Setembro de 1986. Vivíamos as primeiras eleições livres para deputados, senadores e governadores de estado, após quase duas décadas de disputas garroteadas pelas legislações eleitorais fabricadas pela engenharia política dos Generais. Na ressaca das diretas, derrotadas por gente que hoje se distribui democraticamente por quase todos os partidos de nosso espectro político, o Colégio Eleitoral, no ano anterior, consagrara Tancredo Neves Presidente. Mas os deuses, brincalhões como sempre, tiraram a vida de Tancredo e nos empurraram Sarney, o vice, egresso da ARENA e do PDS. Naquele momento, o Plano Cruzado, intervenção macro-econômico de peso, que, dentre outras coisas, instituiu um controle de preços, traduzido popularmente nas figuras histéricas dos “fiscais do Sarney”, já começava a ruir. Mesmo assim, o PMDB, partido que encabeçara a Aliança Democrática (a conjunção de forças que levara a melhor sobre Maluf nas eleições indiretas), ainda se beneficiava dos efeitos positivos do Plano, em que pese o desabastecimento já começar a se sentir, especialmente nos setores de carnes e leite e derivados.

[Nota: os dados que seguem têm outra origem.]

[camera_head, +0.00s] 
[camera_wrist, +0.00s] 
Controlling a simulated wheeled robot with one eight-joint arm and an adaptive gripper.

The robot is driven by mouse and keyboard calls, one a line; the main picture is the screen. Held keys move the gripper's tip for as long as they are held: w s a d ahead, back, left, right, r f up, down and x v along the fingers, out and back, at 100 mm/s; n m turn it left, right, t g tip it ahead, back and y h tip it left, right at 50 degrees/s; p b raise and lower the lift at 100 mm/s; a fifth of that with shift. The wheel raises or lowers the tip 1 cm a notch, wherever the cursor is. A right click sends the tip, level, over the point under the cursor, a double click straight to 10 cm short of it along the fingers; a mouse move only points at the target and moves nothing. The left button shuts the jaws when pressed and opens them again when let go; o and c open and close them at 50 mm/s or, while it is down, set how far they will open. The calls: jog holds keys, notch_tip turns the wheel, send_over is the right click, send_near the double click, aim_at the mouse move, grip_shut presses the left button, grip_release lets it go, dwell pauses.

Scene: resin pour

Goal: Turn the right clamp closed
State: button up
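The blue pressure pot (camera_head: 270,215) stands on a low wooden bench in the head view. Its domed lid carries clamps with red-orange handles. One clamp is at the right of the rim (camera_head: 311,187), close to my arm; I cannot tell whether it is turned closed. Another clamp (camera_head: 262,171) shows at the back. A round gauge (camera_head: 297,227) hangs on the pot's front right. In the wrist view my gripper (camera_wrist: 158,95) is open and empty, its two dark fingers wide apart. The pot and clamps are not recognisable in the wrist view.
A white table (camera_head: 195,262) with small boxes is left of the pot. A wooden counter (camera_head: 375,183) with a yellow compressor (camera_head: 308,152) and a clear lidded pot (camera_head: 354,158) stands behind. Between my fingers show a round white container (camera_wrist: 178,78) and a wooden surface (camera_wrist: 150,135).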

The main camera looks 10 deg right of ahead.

O PMDB ia bem em todo o país, menos em São Paulo. Na “locomotiva da federação”, o candidato peemedebista a governador, o então Senador Orestes Quércia, via-se abandonado até mesmo pelas candidaturas ao Senado do seu partido. Mário Covas e Fernando Henrique Cardozo, os candidatos, flertavam abertamente com Antônio Ermírio de Moraes, o nome do PTB na disputa ao governo paulista. Como diria hoje a minha enteada, a candidatura de Antônio Ermírio “bombava”. Para completar, artistas renomados declaravam apoio ao mega-empresário e ninguém menos do que Roberto Carlos era o seu garoto-propaganda na TV. Quércia já era conhecido pelo seu estilo tratorista de fazer política. Entre o seu estilo, desenvolvimentista (mas também demagógico e autoritário), e aquele do então governador paulista, Franco Montoro, mais apegado à idéias que se consagrariam somente duas décadas mais tarde (racionalização e enxugamento do Estado, respeito aos direitos humanos, responsabilidade fiscal, etc.), havia uma distância quilométrica. Não era, por certo, o candidato dos sonhos daquele grupo de peemedebistas que, três anos mais tarde, criariam o PSDB. Quércia era determinado. Impusera sua candidatura. O caipira da pequena Pedregulho derrotara internamente os engalanados doutores da capital. E estes davam o troco, mesmo que de forma velada, apoiando Antônio Ermírio.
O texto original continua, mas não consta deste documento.